1) Investment in riskier assets/risk-shifting/overinvestment
2) Borrow more/cash out
3) Debt overhang/underinvestment
4) “Play for time”
Empirical capital structure: A review.
What are the determinants of the debt levels (and how they affect the amount of debt) [8]?
1) Tax Exposure (tax rate↑ → debt↑)
2) Cash Flow Volatility (volatility↑ → debt↓) - especially high systematic risk.
3) Size of the company (size↑ → debt ↑)
4) Asset tangibility (FA/TA ↑ → Debt↑)
5) Market to book value ratio (M/B ratio ↑ → Debt ↓) - want to maintain financial slack; overvalued equity → an incentive to use more equity financing because it is favorably priced.
6) Product Uniqueness (Uniqueness ↑ → Debt ↓) - liquidation imposes significant costs.
7) Industry Effects (Competition ↑ → Debt ↓) - don’t want to reduce flexibility
8) Firm Fixed effects (but hard to measure) - managerial preferences, governance structure, geography, competitive threats, corporate culture…
Empirical capital structure: A review.
Why companies sometimes deviate from the target leverage ratio? [4]
- Profitability (Higher profitability → less debt)
- Market Timing (overvalued equity)
- Stock Returns (Past stock returns ↑ → Debt ↓)
- Managerial Preferences and Entrenchment
Empirical capital structure: A review.
What is the effect of leverage on stakeholders of the firm?
1) Employees (negative: lower wages, less job security)
2) Customers (negative: lower sales because customers anticipate distress)
3) Suppliers (require lower rates of debt (protection against financial distress), especially in industries with
high R&D costs (& unique products))
4) Competitors (positive: Highly leveraged firms are forced to exit the market if the competition drives prices down during downturns, higher prices, softer competition)
Corporate payout policy.
What does Lifecycle theory tell about payout?
Introduction & growth stages: company will tend to hold
cash in the company and keep payout ratio low.

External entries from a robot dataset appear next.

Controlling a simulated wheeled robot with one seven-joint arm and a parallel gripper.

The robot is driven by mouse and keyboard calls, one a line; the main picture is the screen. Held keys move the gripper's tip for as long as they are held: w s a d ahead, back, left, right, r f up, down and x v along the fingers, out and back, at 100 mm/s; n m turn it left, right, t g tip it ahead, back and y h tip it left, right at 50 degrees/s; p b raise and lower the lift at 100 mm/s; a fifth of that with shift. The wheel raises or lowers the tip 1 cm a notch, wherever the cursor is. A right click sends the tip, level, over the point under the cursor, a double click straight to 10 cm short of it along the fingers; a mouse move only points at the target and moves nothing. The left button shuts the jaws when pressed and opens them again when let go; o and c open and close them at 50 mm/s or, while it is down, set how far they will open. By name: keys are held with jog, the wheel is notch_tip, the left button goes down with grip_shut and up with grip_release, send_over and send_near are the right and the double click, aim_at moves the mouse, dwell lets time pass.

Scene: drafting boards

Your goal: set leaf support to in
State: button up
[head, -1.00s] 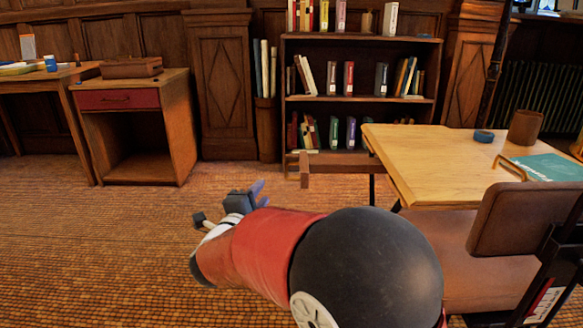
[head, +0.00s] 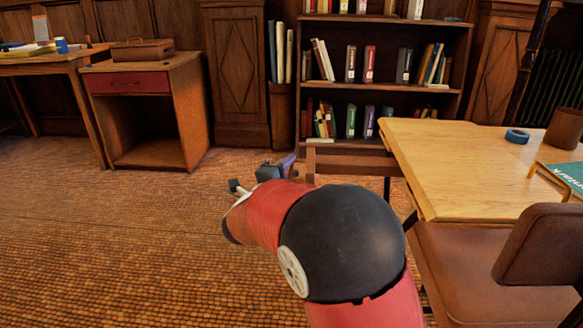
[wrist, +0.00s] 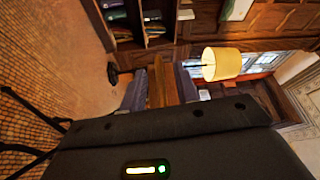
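The leaf support (head: 350,162) is a wooden bar sticking out to the left from under the pale tabletop (head: 455,165), with an upright end piece at its tip. My gripper (head: 287,165) is at that outer end in the head view, partly hidden by my red and black arm. In the wrist view, a wooden piece of the support (wrist: 160,85) shows between the two spread grey fingers of my gripper (wrist: 158,94). The fingers stand on either side of it. I cannot tell whether they touch it.
A brown chair (head: 545,245) stands close at the right, by the table. A bookshelf (head: 385,98) is behind the support. A desk with a red drawer (head: 128,80) is at the left. Carpet is free at the left. A lamp (wrist: 220,63) shows in the wrist view.

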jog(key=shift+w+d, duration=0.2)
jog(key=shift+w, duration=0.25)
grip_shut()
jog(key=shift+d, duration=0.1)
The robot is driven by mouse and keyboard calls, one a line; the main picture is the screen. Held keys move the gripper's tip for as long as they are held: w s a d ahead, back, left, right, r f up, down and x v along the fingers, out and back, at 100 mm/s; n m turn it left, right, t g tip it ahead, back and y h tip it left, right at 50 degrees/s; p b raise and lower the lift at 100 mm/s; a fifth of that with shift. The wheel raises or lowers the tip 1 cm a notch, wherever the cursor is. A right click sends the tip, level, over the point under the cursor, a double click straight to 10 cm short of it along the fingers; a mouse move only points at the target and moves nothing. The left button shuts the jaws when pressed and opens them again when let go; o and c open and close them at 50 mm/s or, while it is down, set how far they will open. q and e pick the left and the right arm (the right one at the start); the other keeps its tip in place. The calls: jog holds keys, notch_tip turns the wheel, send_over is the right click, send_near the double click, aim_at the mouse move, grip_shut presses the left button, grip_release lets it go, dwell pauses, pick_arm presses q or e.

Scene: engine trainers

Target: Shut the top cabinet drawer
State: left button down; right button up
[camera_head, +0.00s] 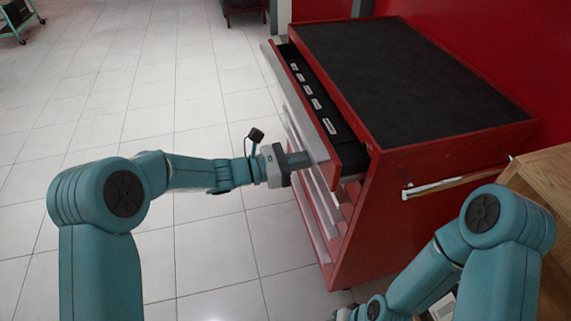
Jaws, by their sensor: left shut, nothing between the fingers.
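The red tool cabinet (440,185) with a black top stands right of centre in the head view. Its top drawer (345,149) is partly pulled out to the left, showing a dark interior with several small pale-labelled items. My left gripper (303,160) is shut and empty, at the outer face of the top drawer near its front end. It looks very close to the face; I cannot tell whether it touches.
Lower drawers (318,200) with pale fronts sit below the top one. A side handle (445,186) sticks out from the cabinet's near side. A wooden surface (545,180) stands close at the right. The tiled floor (130,100) on the left is clear.

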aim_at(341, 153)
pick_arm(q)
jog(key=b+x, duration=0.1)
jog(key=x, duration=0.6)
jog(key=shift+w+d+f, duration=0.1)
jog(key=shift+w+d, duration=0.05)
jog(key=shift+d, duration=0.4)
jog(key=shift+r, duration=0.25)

Maturity stage: pay out dividends rather than waste cash on uncertain investments (lower agency costs).
Corporate payout policy.
What are the factors stimulating payouts?
- investors pressure managers to accelerate cash payouts;
- managers have incentives to build a reputation for treating investors fairly in their payout decisions to be able to sell future equity at higher prices;
- firms generating large amounts of FCF are “sitting ducks” for takeovers by activist investors (if investor demand for dividends not fulfilled -> company valuation decreases).